Generally speaking, I don't like football movies. They tend to over-emphasize exactly the kind of rah-rah cliche laden macho bullshit that is my least favorite aspect of the sport. Sadly no one has yet to make a truly interesting movie focusing on the X's and O's of Bill Walsh's offense or told the story of Mike Leach living in a rat infested trailer park on $3,000 a year as he and Hal Mumme built the Air Raid offense at third rate college programs in Iowa. Those are the movies I'd like to see, but alas, not much interest there.

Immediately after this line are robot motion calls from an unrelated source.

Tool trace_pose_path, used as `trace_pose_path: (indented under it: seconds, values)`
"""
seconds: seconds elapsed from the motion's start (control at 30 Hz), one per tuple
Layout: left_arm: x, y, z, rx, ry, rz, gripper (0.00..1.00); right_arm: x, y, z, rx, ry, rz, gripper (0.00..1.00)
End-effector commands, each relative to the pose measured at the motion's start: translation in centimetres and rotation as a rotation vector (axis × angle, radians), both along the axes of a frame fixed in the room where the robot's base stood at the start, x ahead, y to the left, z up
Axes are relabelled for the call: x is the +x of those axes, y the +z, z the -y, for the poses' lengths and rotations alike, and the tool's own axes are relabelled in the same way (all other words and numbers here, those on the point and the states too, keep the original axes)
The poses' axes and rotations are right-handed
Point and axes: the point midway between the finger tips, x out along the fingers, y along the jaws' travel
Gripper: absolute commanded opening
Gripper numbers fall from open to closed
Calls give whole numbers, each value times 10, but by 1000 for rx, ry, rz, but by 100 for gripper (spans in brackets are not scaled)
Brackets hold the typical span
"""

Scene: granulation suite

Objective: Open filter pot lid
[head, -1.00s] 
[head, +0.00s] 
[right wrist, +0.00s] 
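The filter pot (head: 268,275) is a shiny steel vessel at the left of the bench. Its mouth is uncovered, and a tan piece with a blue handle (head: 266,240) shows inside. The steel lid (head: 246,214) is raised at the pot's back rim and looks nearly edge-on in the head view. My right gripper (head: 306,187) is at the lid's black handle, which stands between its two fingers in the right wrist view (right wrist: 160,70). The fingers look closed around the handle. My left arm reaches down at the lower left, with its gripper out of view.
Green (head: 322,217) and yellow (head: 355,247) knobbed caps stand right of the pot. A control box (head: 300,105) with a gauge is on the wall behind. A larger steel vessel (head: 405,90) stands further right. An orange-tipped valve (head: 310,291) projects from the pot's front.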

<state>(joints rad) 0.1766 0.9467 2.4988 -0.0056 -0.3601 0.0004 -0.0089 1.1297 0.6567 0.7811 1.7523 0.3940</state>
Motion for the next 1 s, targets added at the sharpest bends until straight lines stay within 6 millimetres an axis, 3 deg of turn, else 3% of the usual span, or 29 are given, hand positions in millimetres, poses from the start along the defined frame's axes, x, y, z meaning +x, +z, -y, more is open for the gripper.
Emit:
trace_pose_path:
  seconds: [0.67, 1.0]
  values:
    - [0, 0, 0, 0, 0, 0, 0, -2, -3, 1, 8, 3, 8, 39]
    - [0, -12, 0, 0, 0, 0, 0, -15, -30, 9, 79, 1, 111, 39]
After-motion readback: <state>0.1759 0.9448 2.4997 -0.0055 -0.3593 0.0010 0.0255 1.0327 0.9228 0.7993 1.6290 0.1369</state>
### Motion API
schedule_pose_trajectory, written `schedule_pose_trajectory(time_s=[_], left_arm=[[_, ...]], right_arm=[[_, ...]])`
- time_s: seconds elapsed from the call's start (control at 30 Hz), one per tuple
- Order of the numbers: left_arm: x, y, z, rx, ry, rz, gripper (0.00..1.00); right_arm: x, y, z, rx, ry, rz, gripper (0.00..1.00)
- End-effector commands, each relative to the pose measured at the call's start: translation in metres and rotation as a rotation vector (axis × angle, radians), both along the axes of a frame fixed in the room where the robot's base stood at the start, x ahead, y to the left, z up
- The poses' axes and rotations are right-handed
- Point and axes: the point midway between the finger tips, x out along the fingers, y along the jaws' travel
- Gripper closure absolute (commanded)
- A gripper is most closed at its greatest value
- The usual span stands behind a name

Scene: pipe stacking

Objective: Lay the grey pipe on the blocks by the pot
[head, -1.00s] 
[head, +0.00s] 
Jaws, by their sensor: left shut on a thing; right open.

When I first heard about Draft Day, I had some hope. A behind the scenes look at the NFL draft and the way front offices approach it? Maybe it could be the football equivalent of the movie Moneyball. Once the trailers rolled out and it was obvious that the film revolved around an absolutely implausible (little did I know HOW implausible) draft day trade that Sonny Weaver, Jr. (Kevin Costner) pulls off while also dealing with his romantic and totally not at all creepy and unprofessional relationship with his much younger capologist, Jennifer Garner, I quickly lost any positive feelings I had towards the movie. But, my wife managed to get us free tickets to a pre-release screening and oh my God was this film amazing in all of the wrong ways. I'll just cover a few here:
I'm only going to focus on the football aspects of the movie here, so I'm not going to get into the other plot, which couldn't decide which sympathetic angle to work with old Sonny Weaver (his father was a football legend and he had trouble following in his shadow! His girlfriend is pregnant! His football legend father just died! His mother hates his pregnant girlfriend, probably because the mother of her future granddaughter is young enough to plausibly be her actual granddaughter) so it just throws all of them at him and hopes you'll root for this poor underdog. It doesn't really work.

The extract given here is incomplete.